> [WHAT IS EXPECTED]:
Only the number is wanted: count the lines that contain "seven".

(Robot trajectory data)
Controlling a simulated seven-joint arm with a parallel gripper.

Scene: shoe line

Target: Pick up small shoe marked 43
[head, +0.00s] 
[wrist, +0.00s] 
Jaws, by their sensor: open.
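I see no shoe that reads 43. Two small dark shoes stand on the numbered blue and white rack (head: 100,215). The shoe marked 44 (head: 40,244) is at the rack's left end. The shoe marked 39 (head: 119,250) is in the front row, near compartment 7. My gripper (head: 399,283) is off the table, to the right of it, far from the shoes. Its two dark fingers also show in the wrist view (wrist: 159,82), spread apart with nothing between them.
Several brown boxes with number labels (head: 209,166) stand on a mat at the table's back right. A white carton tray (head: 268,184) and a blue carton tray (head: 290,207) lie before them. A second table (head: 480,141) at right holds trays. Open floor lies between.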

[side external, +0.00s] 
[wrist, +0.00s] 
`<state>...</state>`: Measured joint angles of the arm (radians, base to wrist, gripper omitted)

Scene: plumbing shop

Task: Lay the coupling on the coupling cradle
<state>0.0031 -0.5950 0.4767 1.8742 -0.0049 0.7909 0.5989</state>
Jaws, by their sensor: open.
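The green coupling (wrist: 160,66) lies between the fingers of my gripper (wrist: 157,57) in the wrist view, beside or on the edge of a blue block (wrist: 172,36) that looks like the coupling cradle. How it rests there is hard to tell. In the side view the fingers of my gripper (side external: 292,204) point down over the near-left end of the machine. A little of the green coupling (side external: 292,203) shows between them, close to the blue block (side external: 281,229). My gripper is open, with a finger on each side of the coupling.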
---
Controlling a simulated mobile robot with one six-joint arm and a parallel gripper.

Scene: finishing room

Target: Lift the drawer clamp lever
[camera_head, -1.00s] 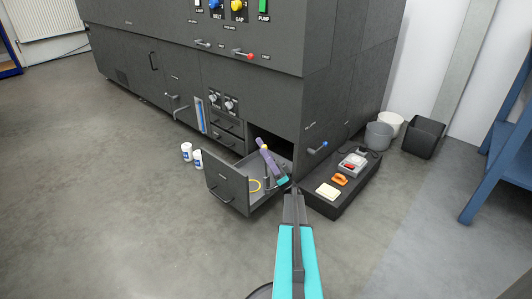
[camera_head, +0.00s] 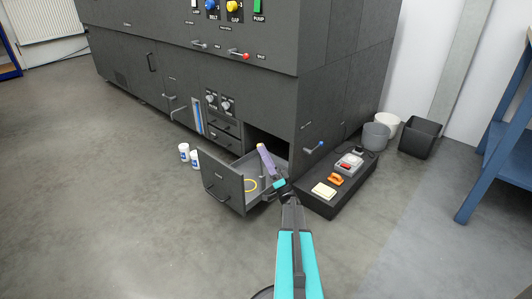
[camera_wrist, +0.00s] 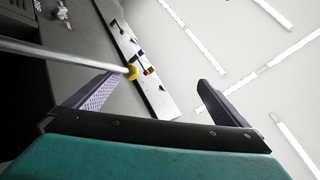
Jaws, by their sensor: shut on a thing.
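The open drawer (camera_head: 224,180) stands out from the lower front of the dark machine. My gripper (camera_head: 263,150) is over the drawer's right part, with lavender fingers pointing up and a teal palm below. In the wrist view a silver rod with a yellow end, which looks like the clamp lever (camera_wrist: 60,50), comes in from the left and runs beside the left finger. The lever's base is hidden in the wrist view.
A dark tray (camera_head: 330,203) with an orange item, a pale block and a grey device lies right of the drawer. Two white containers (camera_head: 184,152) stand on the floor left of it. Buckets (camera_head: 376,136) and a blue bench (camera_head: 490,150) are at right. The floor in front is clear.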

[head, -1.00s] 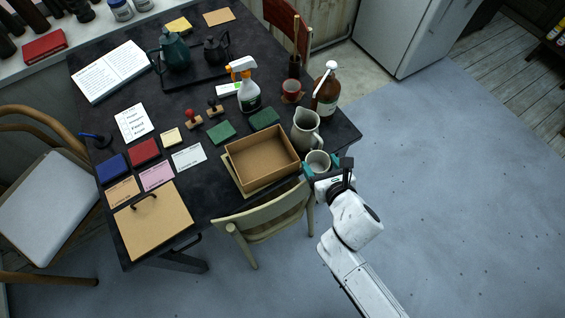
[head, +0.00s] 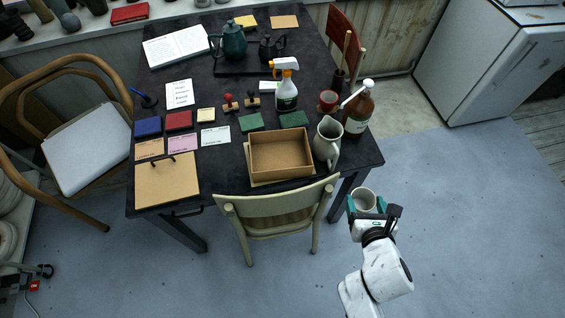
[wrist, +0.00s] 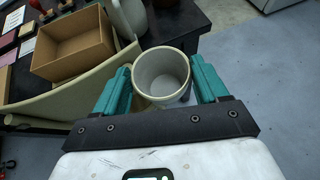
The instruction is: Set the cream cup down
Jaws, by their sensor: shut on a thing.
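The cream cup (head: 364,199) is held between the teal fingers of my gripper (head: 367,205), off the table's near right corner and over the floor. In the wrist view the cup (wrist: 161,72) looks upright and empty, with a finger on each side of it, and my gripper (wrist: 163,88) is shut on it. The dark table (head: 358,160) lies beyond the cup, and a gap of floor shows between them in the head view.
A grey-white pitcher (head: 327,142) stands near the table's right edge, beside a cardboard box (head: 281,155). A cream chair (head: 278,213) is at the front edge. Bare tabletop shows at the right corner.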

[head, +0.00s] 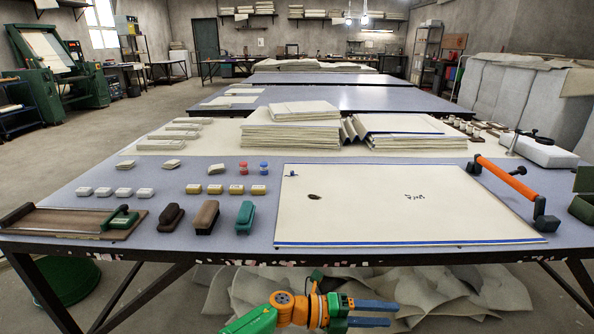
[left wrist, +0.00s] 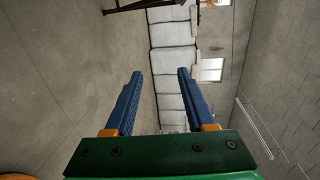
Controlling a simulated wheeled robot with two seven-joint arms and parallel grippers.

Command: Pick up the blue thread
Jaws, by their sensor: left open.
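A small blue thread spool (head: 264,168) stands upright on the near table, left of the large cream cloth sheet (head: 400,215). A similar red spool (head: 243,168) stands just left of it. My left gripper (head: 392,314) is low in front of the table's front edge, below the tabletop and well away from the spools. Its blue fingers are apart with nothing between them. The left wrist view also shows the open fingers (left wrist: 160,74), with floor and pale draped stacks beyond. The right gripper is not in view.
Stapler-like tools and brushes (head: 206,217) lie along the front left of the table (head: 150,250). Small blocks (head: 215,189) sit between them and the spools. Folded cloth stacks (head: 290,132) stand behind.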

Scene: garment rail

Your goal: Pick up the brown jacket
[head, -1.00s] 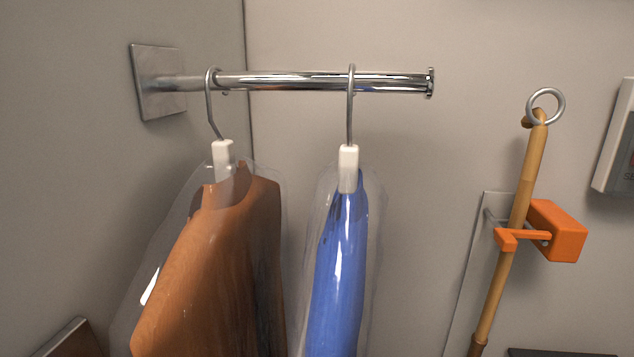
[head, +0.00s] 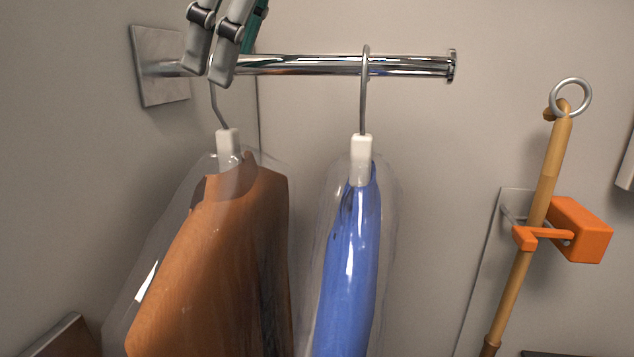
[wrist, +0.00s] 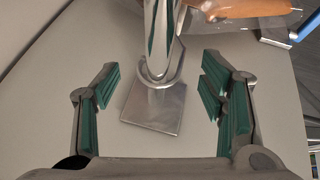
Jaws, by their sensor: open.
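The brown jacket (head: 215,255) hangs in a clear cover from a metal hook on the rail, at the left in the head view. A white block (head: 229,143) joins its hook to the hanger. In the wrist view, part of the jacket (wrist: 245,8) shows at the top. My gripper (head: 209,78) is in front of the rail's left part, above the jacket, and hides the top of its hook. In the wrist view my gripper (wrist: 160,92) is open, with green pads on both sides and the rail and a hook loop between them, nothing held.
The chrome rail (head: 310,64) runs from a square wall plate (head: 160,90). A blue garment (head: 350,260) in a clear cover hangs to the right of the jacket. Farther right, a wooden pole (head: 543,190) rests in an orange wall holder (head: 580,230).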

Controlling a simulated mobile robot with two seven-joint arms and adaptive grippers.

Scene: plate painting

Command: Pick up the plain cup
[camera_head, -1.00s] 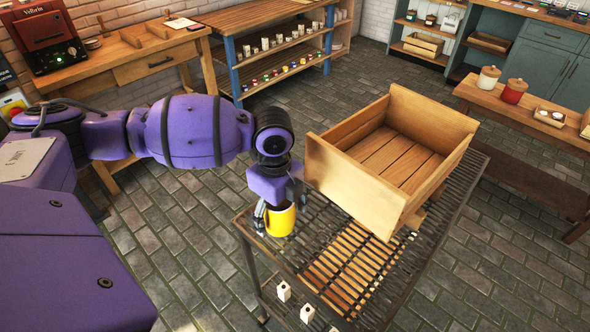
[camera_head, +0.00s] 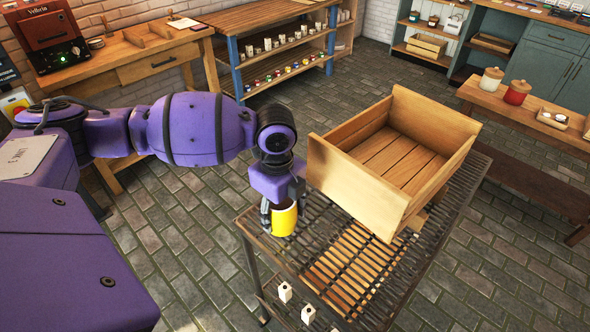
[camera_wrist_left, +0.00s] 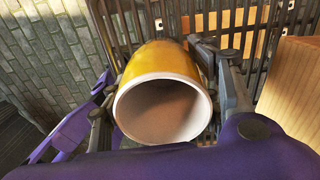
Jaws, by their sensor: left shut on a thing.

> [COMPLETE ANSWER]:
3